Records of robot episodes>

• • •

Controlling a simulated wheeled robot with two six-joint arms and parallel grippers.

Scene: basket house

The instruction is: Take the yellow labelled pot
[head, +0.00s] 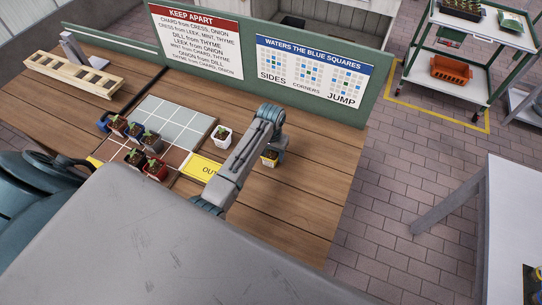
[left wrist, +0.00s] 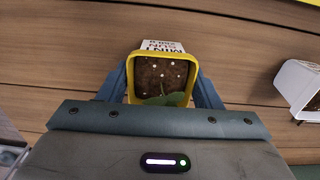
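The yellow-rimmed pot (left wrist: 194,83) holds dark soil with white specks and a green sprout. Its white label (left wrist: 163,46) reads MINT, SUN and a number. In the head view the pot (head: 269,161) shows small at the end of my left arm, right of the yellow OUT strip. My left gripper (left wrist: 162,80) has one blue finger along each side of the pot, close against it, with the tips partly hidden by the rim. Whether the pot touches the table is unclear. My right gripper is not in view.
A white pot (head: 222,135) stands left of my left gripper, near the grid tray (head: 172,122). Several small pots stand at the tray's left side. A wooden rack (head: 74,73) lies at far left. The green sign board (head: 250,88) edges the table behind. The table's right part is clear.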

• • •

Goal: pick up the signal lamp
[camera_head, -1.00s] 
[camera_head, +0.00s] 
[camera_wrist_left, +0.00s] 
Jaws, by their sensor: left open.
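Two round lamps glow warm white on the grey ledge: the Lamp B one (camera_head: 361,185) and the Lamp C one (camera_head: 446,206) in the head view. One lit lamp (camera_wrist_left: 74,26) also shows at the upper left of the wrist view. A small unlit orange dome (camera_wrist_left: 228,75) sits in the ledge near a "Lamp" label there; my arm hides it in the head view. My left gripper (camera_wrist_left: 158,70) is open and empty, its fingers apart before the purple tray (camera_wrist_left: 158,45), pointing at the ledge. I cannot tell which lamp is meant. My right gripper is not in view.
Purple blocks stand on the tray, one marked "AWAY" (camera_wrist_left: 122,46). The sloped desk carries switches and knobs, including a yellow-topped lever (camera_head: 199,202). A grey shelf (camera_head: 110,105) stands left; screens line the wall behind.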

• • •

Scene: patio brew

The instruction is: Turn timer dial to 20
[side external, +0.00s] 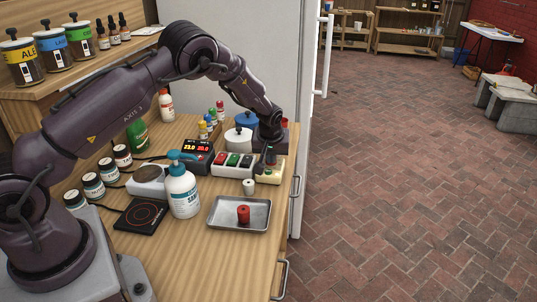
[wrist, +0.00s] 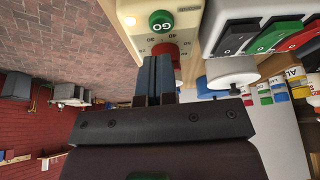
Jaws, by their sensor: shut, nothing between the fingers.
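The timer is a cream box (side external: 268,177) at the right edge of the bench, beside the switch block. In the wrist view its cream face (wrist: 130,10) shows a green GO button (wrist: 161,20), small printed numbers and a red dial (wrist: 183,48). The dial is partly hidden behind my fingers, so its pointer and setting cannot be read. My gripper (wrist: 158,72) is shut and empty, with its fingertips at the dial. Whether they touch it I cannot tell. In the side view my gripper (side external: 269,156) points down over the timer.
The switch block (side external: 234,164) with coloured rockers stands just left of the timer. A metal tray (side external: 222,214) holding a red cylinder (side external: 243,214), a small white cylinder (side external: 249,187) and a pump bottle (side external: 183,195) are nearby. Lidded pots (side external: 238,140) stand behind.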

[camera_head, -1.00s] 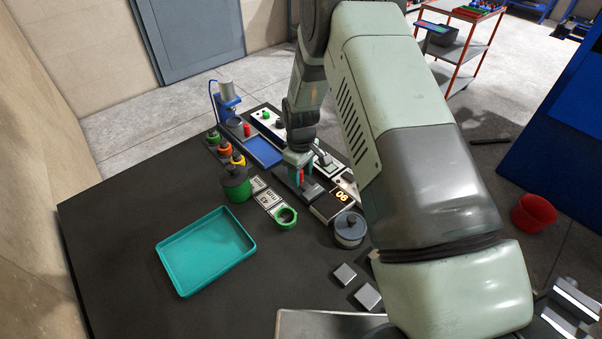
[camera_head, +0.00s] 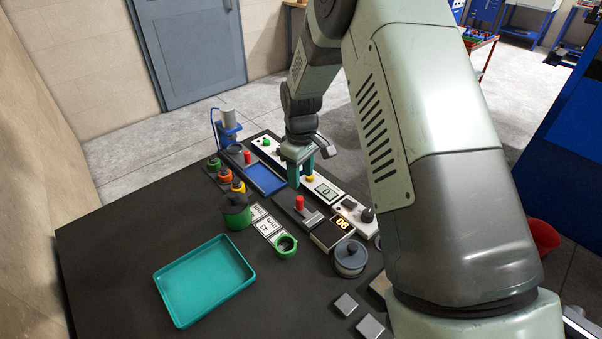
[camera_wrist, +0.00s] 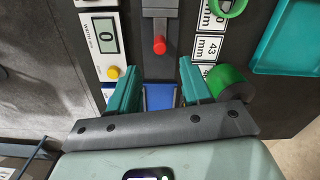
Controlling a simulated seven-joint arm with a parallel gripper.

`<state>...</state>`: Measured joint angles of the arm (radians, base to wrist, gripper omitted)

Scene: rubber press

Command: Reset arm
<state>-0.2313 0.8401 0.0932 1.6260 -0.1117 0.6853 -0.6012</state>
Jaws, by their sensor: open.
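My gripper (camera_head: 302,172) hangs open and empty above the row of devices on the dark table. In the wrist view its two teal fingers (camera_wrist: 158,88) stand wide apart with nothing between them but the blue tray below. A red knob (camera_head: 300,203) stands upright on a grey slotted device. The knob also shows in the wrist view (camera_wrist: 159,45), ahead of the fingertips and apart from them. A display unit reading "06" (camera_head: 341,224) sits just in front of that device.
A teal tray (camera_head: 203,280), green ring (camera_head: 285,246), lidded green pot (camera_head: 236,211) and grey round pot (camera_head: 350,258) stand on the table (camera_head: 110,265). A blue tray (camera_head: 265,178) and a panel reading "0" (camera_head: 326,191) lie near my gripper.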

• • •

Task requirements> Go back to the listing above and reproduce, exactly, the stretch from the line bearing "Controlling a simulated wheeled" through the line bearing "[head, +0.00s]", without its pictures.

Solution to the problem>
Controlling a simulated wheeled robot with two six-joint arms and parallel grippers.

Scene: basket house

The instruction is: Take the yellow labelled pot
[head, +0.00s] 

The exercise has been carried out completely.